WHAT TO WORK ON:
Repeat the data below exactly, dropping any pictures it holds.

SUPPLIED INFORMATION:
## start
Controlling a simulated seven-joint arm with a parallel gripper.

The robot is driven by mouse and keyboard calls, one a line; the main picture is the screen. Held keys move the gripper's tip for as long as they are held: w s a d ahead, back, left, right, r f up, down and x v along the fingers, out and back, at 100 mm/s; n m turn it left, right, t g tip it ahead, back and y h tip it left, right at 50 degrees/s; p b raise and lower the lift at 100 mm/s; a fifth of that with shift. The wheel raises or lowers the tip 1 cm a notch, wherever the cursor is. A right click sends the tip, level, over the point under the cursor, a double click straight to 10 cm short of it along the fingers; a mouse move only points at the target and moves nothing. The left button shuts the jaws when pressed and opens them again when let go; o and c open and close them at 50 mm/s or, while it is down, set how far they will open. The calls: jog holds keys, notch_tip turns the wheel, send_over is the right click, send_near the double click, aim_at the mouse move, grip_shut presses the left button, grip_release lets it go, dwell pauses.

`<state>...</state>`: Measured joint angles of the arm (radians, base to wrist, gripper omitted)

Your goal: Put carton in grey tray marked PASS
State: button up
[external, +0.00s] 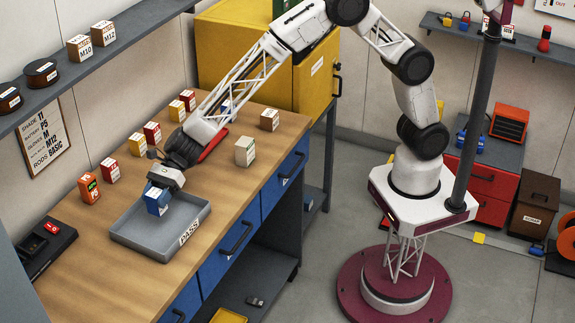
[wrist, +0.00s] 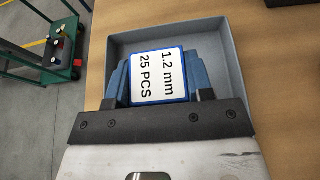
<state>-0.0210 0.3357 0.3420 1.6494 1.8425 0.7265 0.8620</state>
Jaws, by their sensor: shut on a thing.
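The carton (wrist: 158,77) is blue with a white label reading "1.2 mm 25 PCS" in the wrist view. It also shows as a blue box in the external view (external: 156,201). My gripper (wrist: 158,88) is shut on it, with a blue finger on each side. The grey tray (external: 140,246) marked PASS lies on the wooden bench, and the carton is over its inside, toward the back left. In the wrist view the tray wall (wrist: 222,45) surrounds the carton. I cannot tell whether the carton touches the tray floor.
Several small boxes, such as a red one (external: 110,170) and an orange tester (external: 89,188), stand behind the tray. A black switch box (external: 45,247) sits left of the tray.

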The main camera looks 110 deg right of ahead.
## end
TASK RESPONSE:
Controlling a simulated seven-joint arm with a parallel gripper.

The robot is driven by mouse and keyboard calls, one a line; the main picture is the screen. Held keys move the gripper's tip for as long as they are held: w s a d ahead, back, left, right, r f up, down and x v along the fingers, out and back, at 100 mm/s; n m turn it left, right, t g tip it ahead, back and y h tip it left, right at 50 degrees/s; p b raise and lower the lift at 100 mm/s; a fifth of that with shift. The wheel raises or lowers the tip 1 cm a notch, wherever the cursor is. A right click sends the tip, level, over the point under the cursor, a double click straight to 10 cm short of it along the fingers; a mouse move only points at the target and moves nothing. The left button shuts the jaws when pressed and opens them again when let go; o and c open and close them at 50 mm/s or, while it is down, set how far they will open. The calls: jog holds keys, notch_tip turns the wheel, send_over is the right click, send_near the double click, aim_at the mouse move, grip_shut presses the left button, grip_release lets it go, dwell pauses.

`<state>...</state>`: Measured joint angles of the arm (radians, base to wrist, gripper omitted)

Your goal: Put carton in grey tray marked PASS
State: button up
[external, +0.00s] 
[wrist, +0.00s] 
<state>-0.0210 0.3357 0.3420 1.6494 1.8425 0.7265 0.8620</state>
Jaws, by their sensor: shut on a thing.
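The carton (wrist: 158,77) is blue with a white label reading "1.2 mm 25 PCS" in the wrist view. It also shows as a blue box in the external view (external: 156,201). My gripper (wrist: 158,88) is shut on it, with a blue finger on each side. The grey tray (external: 140,246) marked PASS lies on the wooden bench, and the carton is over its inside, toward the back left. In the wrist view the tray wall (wrist: 222,45) surrounds the carton. I cannot tell whether the carton touches the tray floor.
Several small boxes, such as a red one (external: 110,170) and an orange tester (external: 89,188), stand behind the tray. A black switch box (external: 45,247) sits left of the tray.

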The main camera looks 110 deg right of ahead.

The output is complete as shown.